Secondo un recente sondaggio, Mustafa Bargouthi, il candidato alla presidenziale del gennaio 2005 (aveva ottenuto quasi 20% dei voti), era il più adattato a guidare la «sinistra» palestinese. Invece sembra che abbia fallito la formazione di un terzo gruppo, tanto atteso dalla popolazione, come alternativa alla dialettica Fatah-Hamas. Infatti, i gruppi della «sinistra» palestinese si sono presentati divisi dentro ai classici partiti o come indipendenti in 9 liste.

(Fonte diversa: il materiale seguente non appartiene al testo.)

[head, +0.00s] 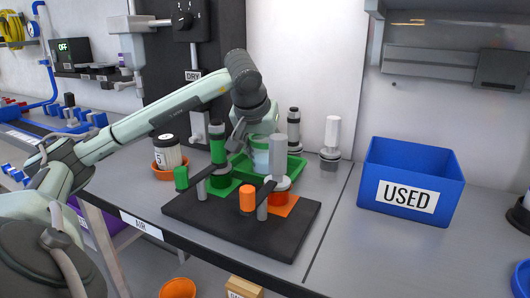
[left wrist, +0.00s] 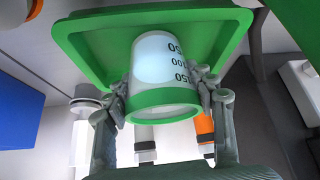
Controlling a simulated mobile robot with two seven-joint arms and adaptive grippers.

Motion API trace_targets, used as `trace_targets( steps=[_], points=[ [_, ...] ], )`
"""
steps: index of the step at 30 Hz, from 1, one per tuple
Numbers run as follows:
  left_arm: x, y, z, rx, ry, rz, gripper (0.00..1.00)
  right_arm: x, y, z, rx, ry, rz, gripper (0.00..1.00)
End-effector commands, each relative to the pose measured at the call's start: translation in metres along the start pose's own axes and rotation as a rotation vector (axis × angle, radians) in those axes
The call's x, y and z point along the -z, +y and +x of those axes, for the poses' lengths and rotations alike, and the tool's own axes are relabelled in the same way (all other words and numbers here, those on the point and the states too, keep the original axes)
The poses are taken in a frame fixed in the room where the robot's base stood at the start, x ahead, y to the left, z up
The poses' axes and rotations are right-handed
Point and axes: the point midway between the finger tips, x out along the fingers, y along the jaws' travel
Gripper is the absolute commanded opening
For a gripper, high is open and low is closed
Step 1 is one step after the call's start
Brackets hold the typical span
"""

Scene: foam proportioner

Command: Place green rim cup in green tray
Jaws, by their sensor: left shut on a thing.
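The green rim cup (head: 261,160), whitish with black graduation marks, is held at the green tray (head: 297,164) on the bench. In the left wrist view, the cup (left wrist: 165,62) has its green band toward the camera and the tray (left wrist: 88,42) behind it. My left gripper (head: 250,134) is shut on the cup, with a finger on either side of it in the left wrist view (left wrist: 160,98). The cup overlaps the tray; I cannot tell whether it touches the tray floor. A grey cylinder partly hides it in the head view. My right gripper is out of view.
A black stand (head: 235,232) with green and orange handled fixtures stands in front of the tray. A labelled jar (head: 167,152) in an orange dish is at left. A blue USED bin (head: 412,180) is at right. The bench between stand and bin is clear.

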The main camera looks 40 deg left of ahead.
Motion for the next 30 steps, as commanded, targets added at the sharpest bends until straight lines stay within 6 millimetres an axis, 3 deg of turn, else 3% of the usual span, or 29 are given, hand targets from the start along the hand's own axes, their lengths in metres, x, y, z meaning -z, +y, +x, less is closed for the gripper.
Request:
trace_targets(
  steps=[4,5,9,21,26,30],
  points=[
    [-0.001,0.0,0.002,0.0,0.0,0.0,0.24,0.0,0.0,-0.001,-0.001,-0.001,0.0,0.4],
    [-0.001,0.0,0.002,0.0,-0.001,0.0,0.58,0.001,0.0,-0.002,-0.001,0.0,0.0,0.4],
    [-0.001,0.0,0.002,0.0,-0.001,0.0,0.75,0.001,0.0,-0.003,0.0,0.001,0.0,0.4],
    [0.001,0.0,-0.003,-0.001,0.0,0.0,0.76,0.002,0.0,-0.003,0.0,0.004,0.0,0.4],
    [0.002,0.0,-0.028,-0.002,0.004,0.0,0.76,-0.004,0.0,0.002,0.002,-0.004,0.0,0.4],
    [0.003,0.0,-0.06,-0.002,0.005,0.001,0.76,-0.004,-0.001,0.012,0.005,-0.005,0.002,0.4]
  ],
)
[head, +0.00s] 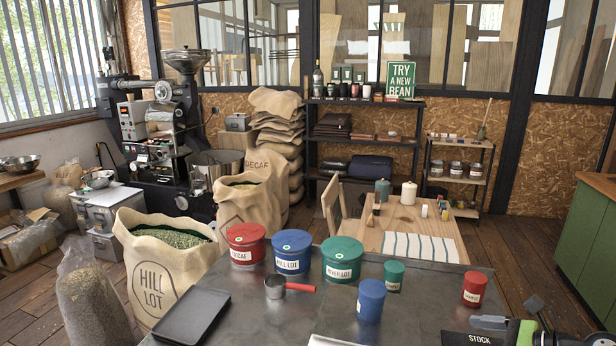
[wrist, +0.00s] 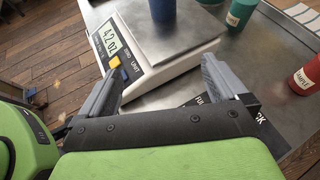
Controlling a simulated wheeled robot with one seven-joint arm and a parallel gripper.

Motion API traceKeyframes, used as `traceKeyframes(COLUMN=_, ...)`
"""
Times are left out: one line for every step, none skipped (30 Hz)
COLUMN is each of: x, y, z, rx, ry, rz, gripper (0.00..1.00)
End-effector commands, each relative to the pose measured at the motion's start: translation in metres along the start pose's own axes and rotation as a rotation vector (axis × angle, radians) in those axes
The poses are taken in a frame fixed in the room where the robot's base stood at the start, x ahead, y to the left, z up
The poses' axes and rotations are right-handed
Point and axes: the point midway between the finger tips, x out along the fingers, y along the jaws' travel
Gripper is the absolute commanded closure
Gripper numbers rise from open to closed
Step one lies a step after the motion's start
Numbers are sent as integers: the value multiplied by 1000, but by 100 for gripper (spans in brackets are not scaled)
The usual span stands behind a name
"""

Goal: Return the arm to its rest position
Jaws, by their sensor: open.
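My gripper (wrist: 162,66) is open, with its two grey fingers wide apart and nothing between them. In the wrist view the fingers reach over the front of a white scale (wrist: 190,42) with a lit display. In the head view only part of my gripper and green wrist shows at the lower right corner, by the dark STOCK sign (head: 480,339). A small blue tin (head: 370,302) stands upright at the bench's near side.
The metal bench (head: 240,290) holds red, blue and green tins along its back edge, a red-handled scoop (head: 277,287) and a black tray (head: 192,315). A small red tin (head: 475,289) stands near my gripper. Open wooden floor lies right of the bench, before green cabinets (head: 588,230).

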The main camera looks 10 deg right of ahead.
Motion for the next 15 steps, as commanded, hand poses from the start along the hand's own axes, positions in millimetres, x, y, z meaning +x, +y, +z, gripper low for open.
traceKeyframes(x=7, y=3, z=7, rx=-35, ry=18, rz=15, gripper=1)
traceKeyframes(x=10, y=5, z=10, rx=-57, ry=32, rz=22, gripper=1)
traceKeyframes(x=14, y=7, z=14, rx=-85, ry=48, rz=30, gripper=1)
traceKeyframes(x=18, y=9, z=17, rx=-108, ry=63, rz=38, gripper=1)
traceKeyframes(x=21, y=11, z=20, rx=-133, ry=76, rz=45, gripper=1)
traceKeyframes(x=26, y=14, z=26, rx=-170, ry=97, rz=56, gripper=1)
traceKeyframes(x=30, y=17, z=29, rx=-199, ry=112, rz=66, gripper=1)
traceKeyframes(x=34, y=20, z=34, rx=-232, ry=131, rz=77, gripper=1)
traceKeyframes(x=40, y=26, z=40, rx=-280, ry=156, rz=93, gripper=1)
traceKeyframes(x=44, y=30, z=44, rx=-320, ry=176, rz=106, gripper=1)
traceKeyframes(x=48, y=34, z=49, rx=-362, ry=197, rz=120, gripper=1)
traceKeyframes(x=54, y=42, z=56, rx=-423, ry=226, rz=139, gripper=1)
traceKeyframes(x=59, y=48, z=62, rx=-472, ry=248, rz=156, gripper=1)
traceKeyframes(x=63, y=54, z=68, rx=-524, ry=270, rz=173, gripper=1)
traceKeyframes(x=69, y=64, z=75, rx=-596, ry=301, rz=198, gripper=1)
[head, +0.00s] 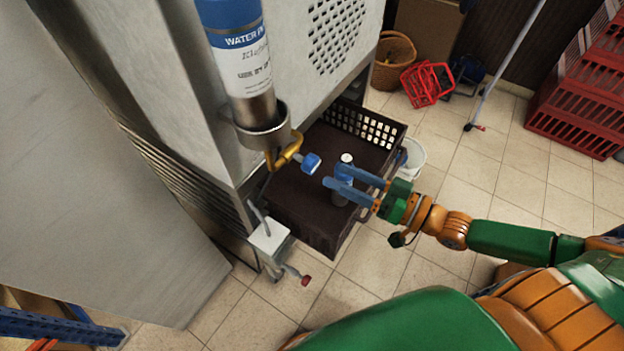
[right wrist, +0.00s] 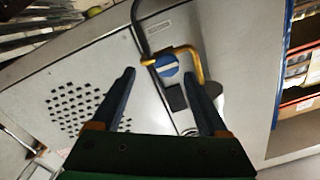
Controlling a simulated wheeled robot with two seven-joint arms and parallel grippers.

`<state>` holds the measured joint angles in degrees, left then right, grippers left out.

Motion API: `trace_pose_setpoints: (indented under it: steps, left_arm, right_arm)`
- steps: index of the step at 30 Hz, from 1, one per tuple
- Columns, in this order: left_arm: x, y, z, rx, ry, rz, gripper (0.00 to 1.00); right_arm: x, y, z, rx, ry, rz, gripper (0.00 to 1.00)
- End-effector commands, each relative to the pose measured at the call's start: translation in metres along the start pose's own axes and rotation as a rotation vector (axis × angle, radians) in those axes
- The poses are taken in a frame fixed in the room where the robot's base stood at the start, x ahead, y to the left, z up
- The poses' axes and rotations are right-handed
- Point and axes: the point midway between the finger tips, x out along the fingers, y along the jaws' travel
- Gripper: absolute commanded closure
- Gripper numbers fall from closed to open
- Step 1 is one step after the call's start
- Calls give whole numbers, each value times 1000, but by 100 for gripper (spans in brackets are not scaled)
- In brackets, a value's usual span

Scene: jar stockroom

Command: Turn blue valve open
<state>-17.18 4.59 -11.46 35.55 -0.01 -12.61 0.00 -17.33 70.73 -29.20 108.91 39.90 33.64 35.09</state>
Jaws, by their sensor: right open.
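The blue valve (head: 311,163) is a small round knob on a brass pipe below the water filter cartridge (head: 245,70), which is fixed to the side of the metal machine. In the right wrist view the blue valve (right wrist: 168,66) shows a pale bar across its face and lies beyond and between the fingertips. My right gripper (head: 331,177) is open and empty, with blue fingers pointing at the valve. It is close to the valve but apart from it. The right gripper also shows in the right wrist view (right wrist: 163,77). My left gripper is not in view.
A dark crate (head: 300,205) lies below the valve, and a small bottle (head: 345,160) stands behind my fingers. A white bucket (head: 413,153), red crates (head: 580,120) and a wicker basket (head: 394,62) stand farther off. The tiled floor at right is mostly free.

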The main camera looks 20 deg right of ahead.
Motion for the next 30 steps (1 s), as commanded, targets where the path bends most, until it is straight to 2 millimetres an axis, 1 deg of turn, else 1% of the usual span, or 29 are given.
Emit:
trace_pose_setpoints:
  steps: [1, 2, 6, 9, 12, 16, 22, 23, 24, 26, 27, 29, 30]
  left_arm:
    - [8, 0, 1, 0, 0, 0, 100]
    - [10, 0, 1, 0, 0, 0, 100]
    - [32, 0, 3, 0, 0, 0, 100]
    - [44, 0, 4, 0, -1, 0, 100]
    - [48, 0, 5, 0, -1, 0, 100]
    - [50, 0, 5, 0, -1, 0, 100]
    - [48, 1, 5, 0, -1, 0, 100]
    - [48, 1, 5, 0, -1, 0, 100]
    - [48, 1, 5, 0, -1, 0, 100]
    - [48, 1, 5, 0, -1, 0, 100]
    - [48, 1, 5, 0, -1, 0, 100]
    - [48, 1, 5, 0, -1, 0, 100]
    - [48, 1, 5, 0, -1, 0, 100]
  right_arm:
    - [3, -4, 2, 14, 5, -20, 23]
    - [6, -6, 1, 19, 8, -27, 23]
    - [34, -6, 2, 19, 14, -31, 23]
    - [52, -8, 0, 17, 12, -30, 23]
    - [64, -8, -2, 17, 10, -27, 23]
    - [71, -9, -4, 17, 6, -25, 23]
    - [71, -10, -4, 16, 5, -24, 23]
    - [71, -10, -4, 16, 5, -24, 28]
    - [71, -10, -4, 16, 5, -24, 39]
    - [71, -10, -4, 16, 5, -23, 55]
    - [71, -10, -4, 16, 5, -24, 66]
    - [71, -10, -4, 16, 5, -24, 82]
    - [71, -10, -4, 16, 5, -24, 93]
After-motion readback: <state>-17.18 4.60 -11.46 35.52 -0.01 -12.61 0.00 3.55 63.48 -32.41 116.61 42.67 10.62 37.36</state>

Ma il grande perdente è sempre Fatah, con un dettaglio ridicolo che esprime la tragica situazione interna: si sono presentate due liste ed entrambe sono presiedute da Marwan Bargouthi. Il leader della cosiddetta «nuova generazione», che cerca spazio all’interno del movimento, è condannato da un tribunale israeliano ed è prigioniero a vita. Questa irregolarità deve essere sanata prima del 1° gennaio 2006, come giustamente ha confermato Naser al-Kudwa, ministro degli affari esteri dell’AP, perché la legge proibisce che ci sia la stessa persona in due liste. Quella data sarà il limite per definire l’ordine nelle liste e per il ritiro delle candidatura. La lista officiale di Fatah è stata preparata dal comitato centrale del movimento, mentre l’altra lista, che si chiama «Il futuro», contiene nomi noti: oltre a quello di Marwan Bargouthi, Mohammad Dahlan e Jibreel Rjoub, che, secondo un recente sondaggio, sono tra i favoriti.

Il Consiglio legislativo palestinese dopo il 25 gennaio 2006 sarà sicuramente più rappresentativo della popolazione locale, ma il presidente Abbas sarà indebolito sia perché il suo partito dovrà coalizzarsi con piccoli partiti per sopravvivere, sia perché avremo una situazione alla francese con la coabitazione tra un presidente e una maggioranza del CLP appartenenti a partiti diversi. Infatti, l’ipotesi più temuta è che Hamas ottenga una maggioranza al CLP, magari coalizzandosi con indipendenti o appartenenti a gruppi di sinistra. La paura di vedere Hamas al potere, anche se giustificata, deve essere però relativizzata: la partecipazione alla vita politica responsabilizzerà il movimento perché per la prima volta Hamas dovrà rispondere all’elettorato con azioni e risultati concreti. Chi ha dubbi, può osservare i nostri vicini, gli israeliani: chi avrebbe mai immaginato uno Sharon che spacca il suo partito di origine, il Likud, per formarne un nuovo, il «Kadima», con un obbiettivo chiaro: vincere le elezioni e fare la pace con i palestinesi? Si crede – aveva osservato Simon Peres, all’indomani dell’uscita da Gaza – che le persone cambino la politica, invece no: è la politica che cambia le persone.

Insomma, qualunque sia il risultato, il presidente Abbas avrà nuovi bastoni tra le ruote, almeno per quello che riguarda i negoziati con Israele. Le sfide del nuovo CLP sono, però, di ordine diverso e riguardano solo indirettamente l’occupazione israeliana: i nuovi eletti devono mettere fine alla corruzione e al caos delle armi nei territori palestinesi. Secondo un recente sondaggio, dall’inizio dell’anno fino a settembre, il numero dei morti palestinesi, vittime della violenza interna è stato, per la prima volta superiore al numero delle vittime dell’occupazione israeliana! Di conseguenza, le nuove elezioni serviranno per mettere ordine all’interno della «casa palestinese» ma anche accelerano quel processo, iniziato con Oslo, di conversione del nazionalismo palestinese da un movimento di liberazione a un embrione di stato: le istituzioni dell’AP saranno più rappresentative e l’OLP sarà più debole con tutte le conseguenze immaginabili sugli obiettivi della lotta palestinese.